Start of Dataset records
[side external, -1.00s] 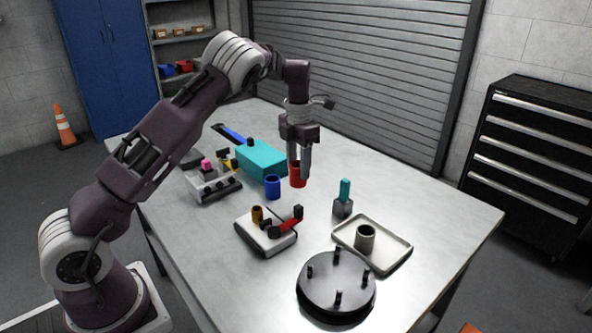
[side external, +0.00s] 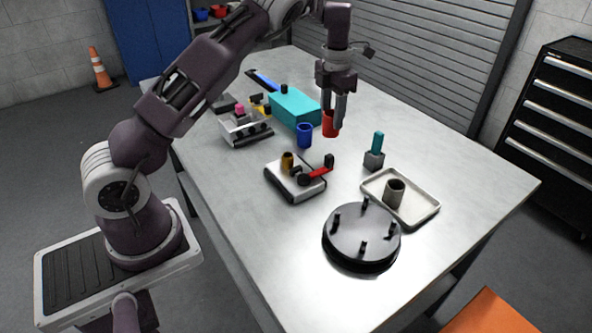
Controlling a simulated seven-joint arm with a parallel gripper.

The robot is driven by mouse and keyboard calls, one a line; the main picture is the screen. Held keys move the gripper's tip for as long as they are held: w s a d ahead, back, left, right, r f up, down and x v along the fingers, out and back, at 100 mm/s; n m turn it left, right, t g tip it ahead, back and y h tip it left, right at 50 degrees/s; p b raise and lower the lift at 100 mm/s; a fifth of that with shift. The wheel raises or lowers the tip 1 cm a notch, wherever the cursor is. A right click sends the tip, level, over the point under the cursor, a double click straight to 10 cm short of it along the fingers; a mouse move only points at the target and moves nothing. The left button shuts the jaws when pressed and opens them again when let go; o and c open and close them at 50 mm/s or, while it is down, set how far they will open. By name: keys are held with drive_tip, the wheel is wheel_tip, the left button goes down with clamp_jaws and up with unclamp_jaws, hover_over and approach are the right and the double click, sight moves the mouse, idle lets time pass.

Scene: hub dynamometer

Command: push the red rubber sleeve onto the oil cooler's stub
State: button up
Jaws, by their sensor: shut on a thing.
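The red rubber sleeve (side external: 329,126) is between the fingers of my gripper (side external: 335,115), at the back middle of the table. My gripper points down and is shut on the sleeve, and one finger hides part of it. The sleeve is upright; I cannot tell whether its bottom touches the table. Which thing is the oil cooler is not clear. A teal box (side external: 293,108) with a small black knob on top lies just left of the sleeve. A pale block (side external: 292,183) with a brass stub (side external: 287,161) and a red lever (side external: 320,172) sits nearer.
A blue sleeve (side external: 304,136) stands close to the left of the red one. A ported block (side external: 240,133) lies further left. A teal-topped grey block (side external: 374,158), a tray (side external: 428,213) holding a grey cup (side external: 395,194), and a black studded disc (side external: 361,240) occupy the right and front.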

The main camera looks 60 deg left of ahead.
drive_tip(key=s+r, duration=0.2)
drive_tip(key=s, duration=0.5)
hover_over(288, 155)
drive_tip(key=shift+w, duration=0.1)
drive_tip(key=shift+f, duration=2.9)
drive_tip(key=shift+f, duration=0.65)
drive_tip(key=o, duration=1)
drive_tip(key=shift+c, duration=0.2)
End of Dataset records
Start of Dataset records
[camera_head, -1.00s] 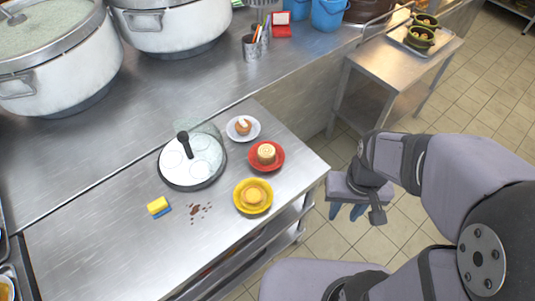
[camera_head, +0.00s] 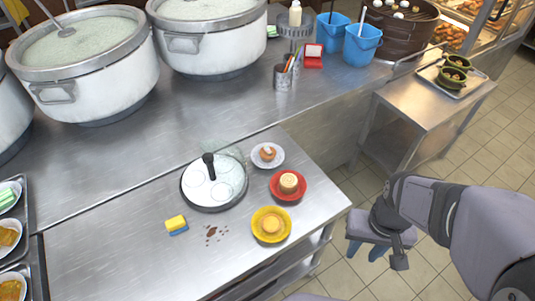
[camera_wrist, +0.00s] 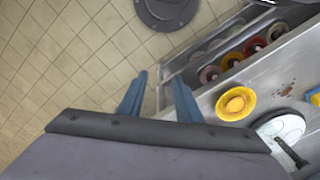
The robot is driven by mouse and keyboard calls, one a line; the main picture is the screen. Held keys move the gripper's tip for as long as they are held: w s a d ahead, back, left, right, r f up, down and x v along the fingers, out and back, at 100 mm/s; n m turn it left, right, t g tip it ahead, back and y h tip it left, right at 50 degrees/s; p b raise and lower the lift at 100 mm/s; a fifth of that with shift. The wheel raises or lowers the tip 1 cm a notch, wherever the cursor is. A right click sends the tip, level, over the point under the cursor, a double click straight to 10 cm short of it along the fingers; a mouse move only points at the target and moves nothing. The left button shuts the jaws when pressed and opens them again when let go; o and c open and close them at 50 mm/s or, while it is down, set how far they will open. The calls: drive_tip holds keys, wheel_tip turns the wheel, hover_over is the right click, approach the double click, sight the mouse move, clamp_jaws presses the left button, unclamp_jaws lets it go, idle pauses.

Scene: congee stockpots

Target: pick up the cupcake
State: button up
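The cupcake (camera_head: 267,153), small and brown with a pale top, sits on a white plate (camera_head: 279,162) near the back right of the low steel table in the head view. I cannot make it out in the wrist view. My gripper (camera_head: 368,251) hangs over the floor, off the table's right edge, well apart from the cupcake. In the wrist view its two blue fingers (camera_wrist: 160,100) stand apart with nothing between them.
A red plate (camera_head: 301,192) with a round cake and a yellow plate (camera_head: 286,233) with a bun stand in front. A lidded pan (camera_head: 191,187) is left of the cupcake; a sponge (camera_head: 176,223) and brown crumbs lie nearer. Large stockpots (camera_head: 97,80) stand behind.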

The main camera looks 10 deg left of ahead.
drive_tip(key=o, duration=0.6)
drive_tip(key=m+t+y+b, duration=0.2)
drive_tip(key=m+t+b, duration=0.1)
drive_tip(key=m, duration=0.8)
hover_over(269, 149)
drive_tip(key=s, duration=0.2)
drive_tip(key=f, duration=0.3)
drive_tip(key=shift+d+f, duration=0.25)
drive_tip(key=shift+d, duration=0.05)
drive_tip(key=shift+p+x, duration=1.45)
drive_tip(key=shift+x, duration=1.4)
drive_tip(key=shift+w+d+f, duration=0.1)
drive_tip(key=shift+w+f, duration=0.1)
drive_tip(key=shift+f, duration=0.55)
End of Dataset records
__Written exercise__
Every line from the one containing "[side external, -1.00s]" to the one containing "Controlling a simulated" should be output exactly, both ends included. Nothing else goes in, and no pictures either.

__Completed exercise__
[side external, -1.00s] 
[side external, +0.00s] 
Controlling a simulated seven-joint arm with a parallel gripper.

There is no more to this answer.